The idea behind the "street photography" is to explore on foot, photographing life on the pavement, in open-air cafes, markets, parks and so on.
Nothing is pre-planned; the photographer relies completely on his powers of observation and anticipation, and on luck, to find interesting images from ordinary situations.
The emphasis is on three things:
1. being unobtrusive
2. spotting potential pictures in advance
3. shooting quickly with the camera's automated settings
The methods tend to divide between being unnoticed on the one hand and gaining trust and permission, if only implicitly, on the other (personally, I use the second method).
In un-posed photography, in which the subject is unaware, the people in front of the camera present a fluid situation.
They move, act and interact, all without guidance.
Inevitably, in any given scene that is framed, certain moments will simply make a better-looking image than do others.
The great French reportage photographer Henri Cartier-Bresson coined the phrase 'the decisive moment' to describe this key quality in a photograph.
In his 1952 book of the same name, he defined it as ‘the simultaneous recognition, in a fraction of a second, of the significance of an event as well as the precise organisation of forms which gives that event its proper expression'.
The moment normally hinges on what the subject is doing – the most striking expression, or action, or gesture – but in other situations it may depend more on how the photographer chooses to frame the composition.
Longer focal lengths make for objective 'across-the-street' compositions, and separate the photographer from his subject, both physically in distance and in the sense of involvement.
Depth of field is relatively shallow, making accurate focusing important, but with the camera set to auto-focus this is usually not a problem.
A wide-angle lens has two valuable functions: it places the person firmly in their surroundings, and it draws the viewer into the scene.
In a situation in which there are people moving around with a wide-angle lens the photographer will be taking in much of the immediate surroundings, as in order to partly fill the frame with a figure, he will typically be shooting from a few or several feet away.
This naturally makes him fairly obvious to passers-by, and one problem is having someone who is not the subject in frame and staring at the camera.
The way to avoid this is to raise the camera only immediately before the shot, then lower it.

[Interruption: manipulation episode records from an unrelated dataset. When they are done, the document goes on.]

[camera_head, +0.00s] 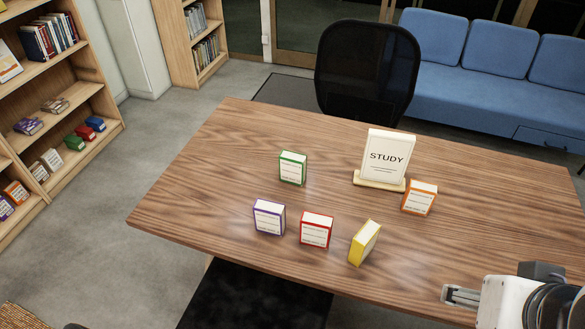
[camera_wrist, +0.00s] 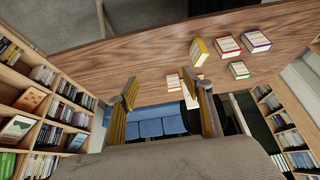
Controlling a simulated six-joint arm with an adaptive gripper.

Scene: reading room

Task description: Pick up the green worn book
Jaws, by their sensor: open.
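The green book (camera_head: 293,168) stands upright on the wooden table (camera_head: 230,150), left of the STUDY sign and behind the purple and red books. In the wrist view the green book (camera_wrist: 239,70) is right of the gripper's fingers and well beyond them. My gripper (camera_head: 460,296) is at the lower right of the head view, near the table's front right edge, far from the green book. In the wrist view my gripper (camera_wrist: 168,105) has its two fingers spread apart with nothing held between them. Wear on the green cover is too small to make out.
A purple book (camera_head: 269,217), a red book (camera_head: 316,230) and a yellow book (camera_head: 364,243) stand in front of the green one. An orange book (camera_head: 419,197) stands beside the STUDY sign (camera_head: 386,157). A black chair (camera_head: 367,70) is behind the table. The table's left part is clear.

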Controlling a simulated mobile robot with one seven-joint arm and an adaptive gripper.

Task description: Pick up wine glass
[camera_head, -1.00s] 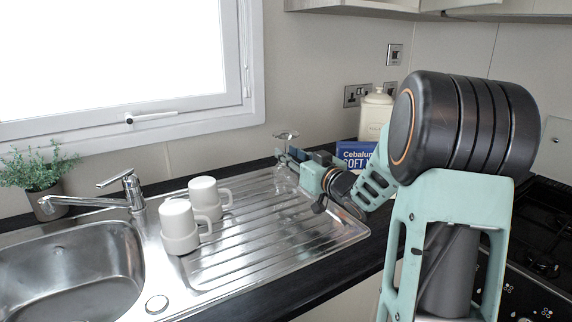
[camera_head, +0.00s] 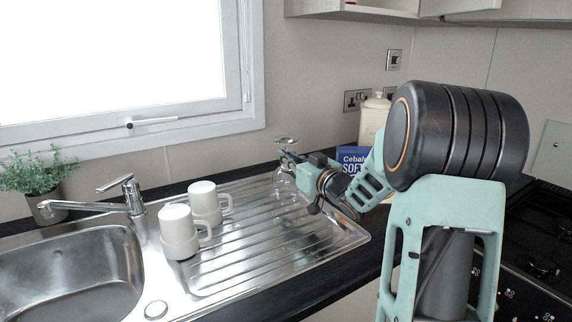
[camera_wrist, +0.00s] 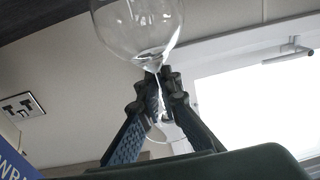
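The clear wine glass (camera_head: 284,184) is upside down at the back right of the draining board (camera_head: 245,245), foot up and bowl down. My gripper (camera_head: 289,158) reaches it from the right, at the height of its stem. In the wrist view, the glass bowl (camera_wrist: 138,28) fills the top middle, and the two fingers of my gripper (camera_wrist: 158,82) are close together around the stem, just beside the bowl. They look shut on it. Part of the stem is hidden by the fingers. I cannot tell whether the rim touches the draining board.
Two white mugs (camera_head: 180,232) (camera_head: 204,198) stand on the left of the draining board, beside the sink (camera_head: 70,275) and tap (camera_head: 125,195). A blue box (camera_head: 350,156) and a cream jar (camera_head: 374,118) stand behind my arm. The wall and window (camera_head: 120,50) are close behind the glass.

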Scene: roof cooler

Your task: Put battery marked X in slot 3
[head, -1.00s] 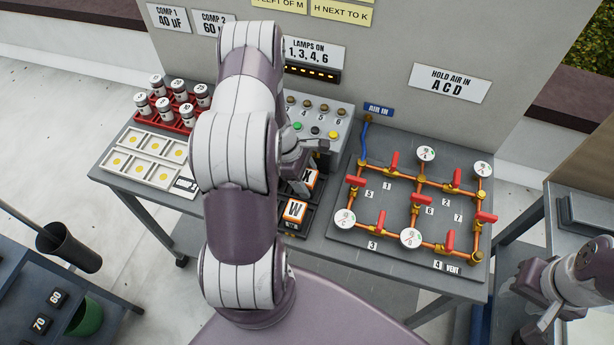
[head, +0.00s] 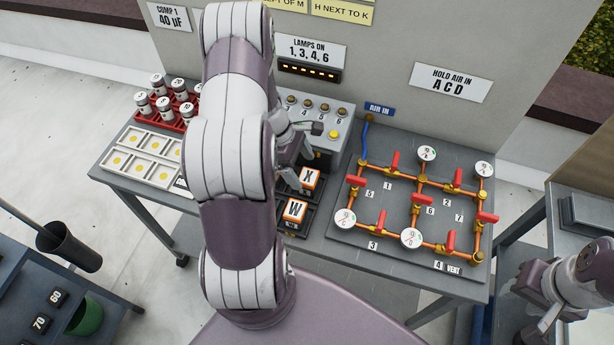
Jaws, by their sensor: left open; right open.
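The battery marked X (head: 307,178) is an orange block with a white top label. It stands in the dark slot rack (head: 308,222), just behind the battery marked W (head: 294,210). The slot numbers are not readable, and the rack's left side is hidden by my left arm. My left gripper (head: 302,152) is open and empty, just behind and left of the X battery, in front of the grey lamp box. My right gripper (head: 531,297) is open at the lower right, far from the batteries, over the gap by the right-hand table.
The lamp box (head: 340,128) with a yellow button stands behind the rack. A pipe board with red valves (head: 450,240) and gauges lies to the right. A red rack (head: 170,122) of capacitors and a white tray (head: 122,160) are at left.

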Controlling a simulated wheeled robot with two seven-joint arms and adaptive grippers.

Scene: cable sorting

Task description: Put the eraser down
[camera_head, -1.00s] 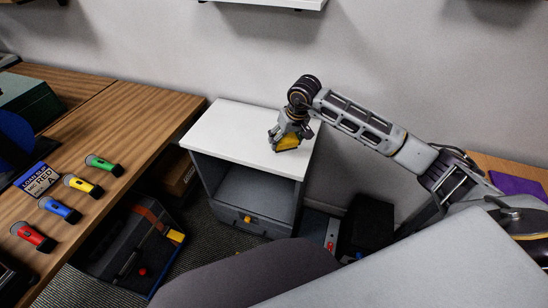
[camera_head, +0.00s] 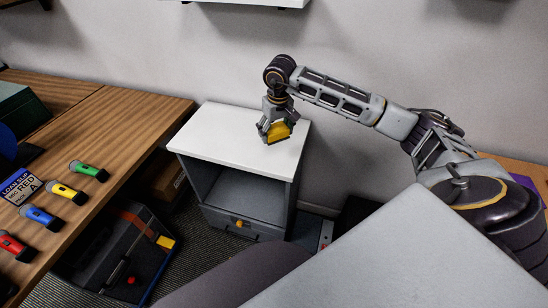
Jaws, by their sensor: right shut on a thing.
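The eraser (camera_head: 279,132) is a small yellow block, partly hidden by fingers. My right gripper (camera_head: 273,136) is shut on it, pointing down over the white top of a small grey cabinet (camera_head: 222,133). The eraser is at or just above the cabinet top; I cannot tell whether it touches. My left gripper is not in view.
The cabinet top around the gripper is clear.

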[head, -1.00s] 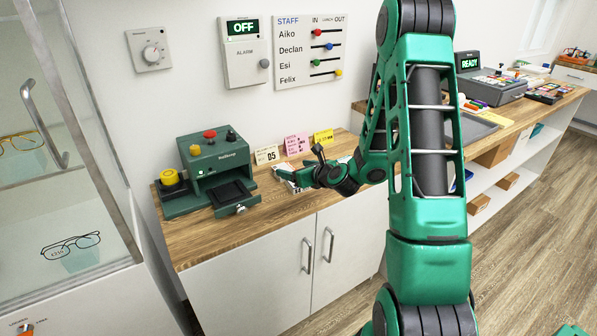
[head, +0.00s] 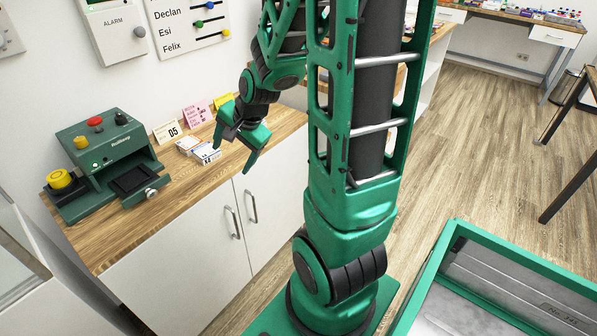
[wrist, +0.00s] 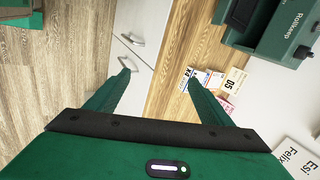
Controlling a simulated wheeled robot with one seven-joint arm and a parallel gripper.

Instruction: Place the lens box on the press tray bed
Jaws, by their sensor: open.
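Two small white boxes lie on the wooden counter: one with blue marks (head: 206,153) and one with orange marks (head: 187,145). I cannot tell which is the lens box. They also show in the wrist view, the nearer one (wrist: 187,76) partly behind a fingertip. The green press (head: 108,150) stands to their left, its dark tray bed (head: 132,180) pulled out at the front and empty. The tray bed shows at the top of the wrist view (wrist: 240,12). My gripper (head: 234,150) is open and empty, above the counter's front edge, right of the boxes.
A card marked 05 (head: 167,131), a pink card (head: 197,115) and a yellow card (head: 222,100) stand behind the boxes. A yellow knob (head: 60,180) is at the press's left side. The counter (head: 150,222) is clear before the press. A green-rimmed bin (head: 480,236) is at lower right.

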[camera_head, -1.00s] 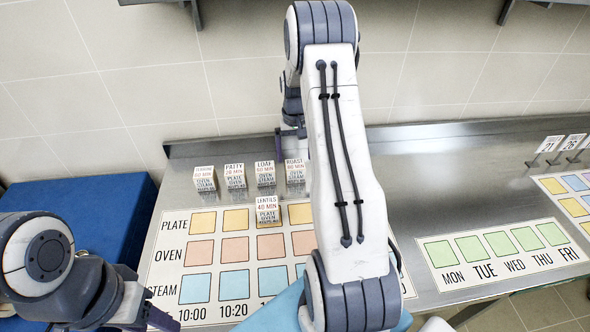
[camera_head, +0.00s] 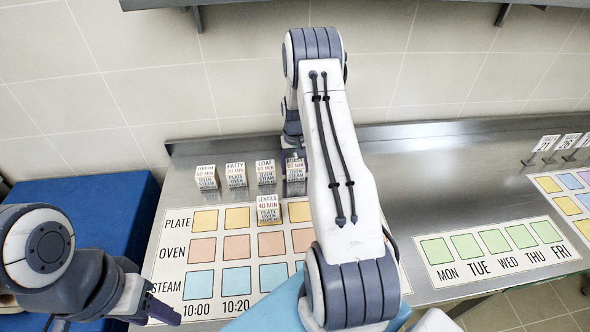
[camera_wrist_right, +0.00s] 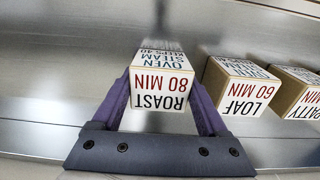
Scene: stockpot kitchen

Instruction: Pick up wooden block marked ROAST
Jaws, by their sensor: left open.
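The wooden block marked ROAST 80 MIN (camera_head: 296,175) stands at the right end of a row at the back of the steel counter. In the right wrist view, the ROAST block (camera_wrist_right: 160,85) sits between the two purple fingers of my right gripper (camera_wrist_right: 160,100). The fingers flank its sides closely; I cannot tell whether both touch it. In the head view my right gripper (camera_head: 293,153) is over the block and partly hides it. My left gripper (camera_head: 160,311) is open and empty at the lower left, near the front corner of the chart.
The LENTILS block (camera_head: 268,210) stands on the chart's PLATE row. A weekday chart (camera_head: 440,275) lies to the right.

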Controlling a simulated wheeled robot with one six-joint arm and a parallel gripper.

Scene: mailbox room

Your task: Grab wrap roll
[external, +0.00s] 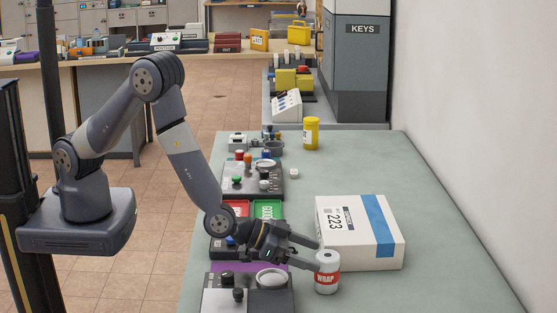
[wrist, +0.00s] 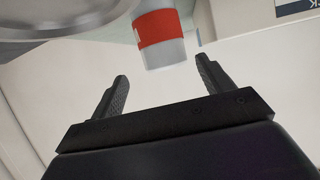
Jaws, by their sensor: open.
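The wrap roll (external: 327,273) is a white upright cylinder with a red label reading WRAP. It stands on the grey-green table at the near front of the white box. My gripper (external: 318,256) is open and low over the table, its fingers pointing right at the roll. In the wrist view the roll (wrist: 160,38) shows beyond the gap between my two open fingers (wrist: 160,82), with its red band visible. The gap is empty. I cannot tell from the external view whether a finger touches the roll.
A white box (external: 343,232) with a blue stripe and number 223 lies just behind the roll. A panel with a round silver dish (external: 271,278) sits left of it, under my gripper. Red and green trays (external: 268,209) lie farther back. The table's right side is clear up to the wall.

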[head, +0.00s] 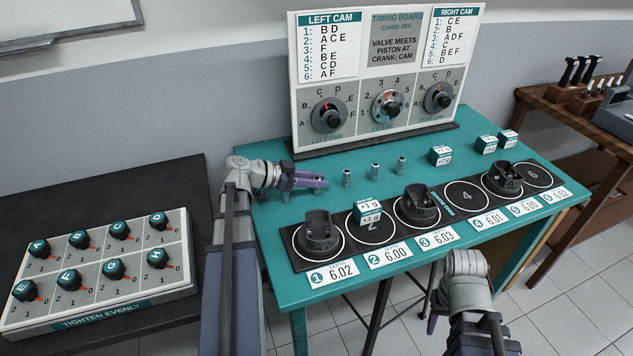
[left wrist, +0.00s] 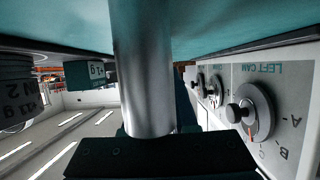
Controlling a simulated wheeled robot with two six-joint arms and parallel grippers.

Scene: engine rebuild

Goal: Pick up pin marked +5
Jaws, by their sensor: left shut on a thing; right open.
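My left gripper (head: 318,183) is shut at the left end of the row of pins on the teal table. In the left wrist view a plain metal pin (left wrist: 143,70) stands large at the jaws; its marking does not show. In the head view this pin is mostly hidden by the gripper. Other small metal pins stand upright to the right: one (head: 346,177), a second (head: 375,171) and a third (head: 401,165). Their markings are too small to read. My right gripper (head: 432,322) is open near the table's front edge, partly hidden by its own wrist.
Dark pistons stand on numbered circles 1 (head: 318,234), 3 (head: 418,206) and 5 (head: 504,178). A "+1 g" block (head: 368,212) sits by circle 2. More blocks (head: 440,156) stand behind. The timing board (head: 380,75) rises at the back. A knob panel (head: 100,270) is at left.

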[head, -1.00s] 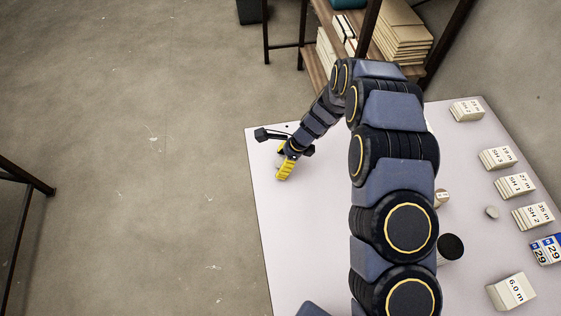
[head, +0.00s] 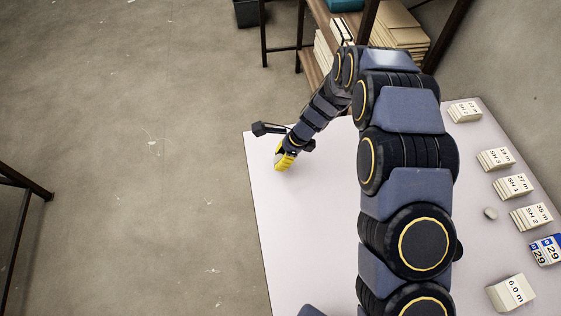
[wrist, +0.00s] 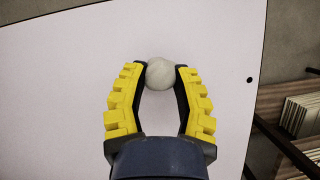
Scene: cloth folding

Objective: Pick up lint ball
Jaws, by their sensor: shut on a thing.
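The lint ball (wrist: 159,72) is a small, round, off-white ball in the wrist view. It sits between the two black-padded fingertips of my gripper (wrist: 160,80), which are shut on it from both sides. In the head view my yellow gripper (head: 284,160) is over the table (head: 300,220), near its far left corner. There the ball is hidden by the gripper. I cannot tell whether the ball is touching the table or is just above it.
Several labelled white blocks (head: 513,186) line the right side of the table, with a small grey round thing (head: 490,214) beside them. A shelf with stacked boards (head: 398,38) stands behind the table. The table's left part is clear.

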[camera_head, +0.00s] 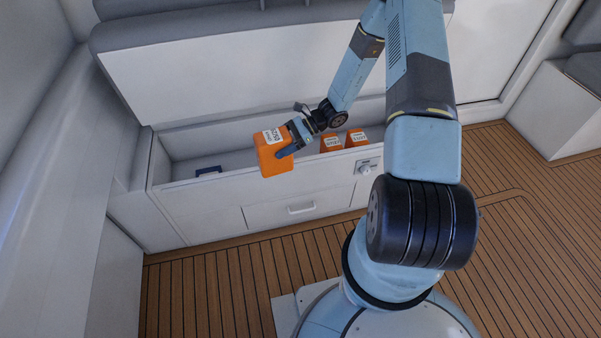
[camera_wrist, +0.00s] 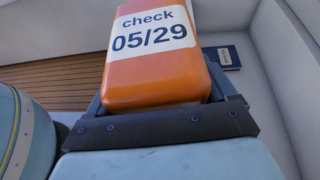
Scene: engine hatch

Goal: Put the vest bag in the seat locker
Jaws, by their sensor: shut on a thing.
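The vest bag (camera_head: 271,156) is an orange block-shaped bag with a white label. My gripper (camera_head: 287,150) is shut on it and holds it up, overlapping the locker's front rim in the head view. In the wrist view the bag (camera_wrist: 155,75) stands between the fingers, its label reading "check 05/29". The seat locker (camera_head: 215,208) is the long white box under the bench, open at the top with its lid raised. Two similar orange bags (camera_head: 331,143) (camera_head: 356,138) stand inside toward its right. How far the held bag is above the rim is hard to tell.
A dark blue flat item (camera_head: 208,171) lies in the locker's left part; the wrist view shows it as a booklet-like thing (camera_wrist: 229,57). The raised white lid (camera_head: 230,62) stands behind the opening. A latch knob (camera_head: 364,168) and a drawer (camera_head: 270,213) are on the front.

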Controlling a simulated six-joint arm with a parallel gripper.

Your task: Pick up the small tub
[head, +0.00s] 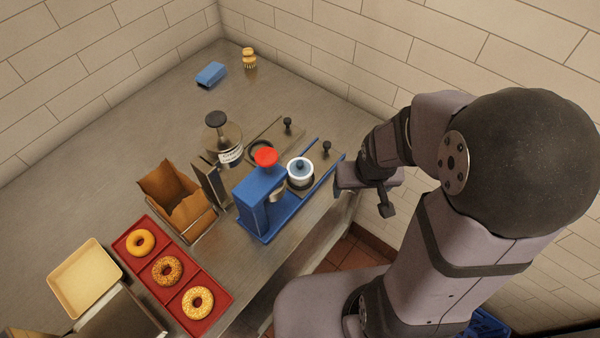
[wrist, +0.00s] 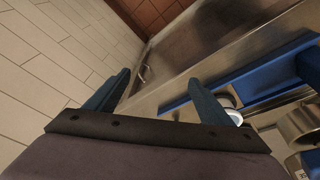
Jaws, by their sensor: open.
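In the wrist view, part of a white rim (wrist: 234,115) shows beside my right finger, which hides the rest. My gripper (head: 364,198) is to the right of the tub, near the counter's front edge, and apart from it. In the wrist view my gripper (wrist: 158,80) is open, with two blue fingers spread and nothing between them.
The blue machine (head: 258,200) stands close left of the tub. The counter's back left (head: 120,130) is clear.

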Alternatively, simply wait it out, or even briefly lower the camera, glance to one side so as to divert their attention, then shoot.
The photographer is clearly in the middle of things, a style sometimes known as 'subjective camera', that conveys a sense of being there and of activity.
The concept of ‘standard’ and ‘normal’ in lens focal length is that the view approximates to what the photographer would see with the naked eye.
In street photography, ‘standard’ means non-insistent, with no special graphic distortion applied to the picture.
On the one hand, this means that the photographer does not have the benefit of a graphic strength to help the images, but on the other hand, the sheer normality of a standard focal length keeps the attention firmly on what is happening in the scene, without distraction.
There is no need to think about the special difficulties of working either at a distance or very close.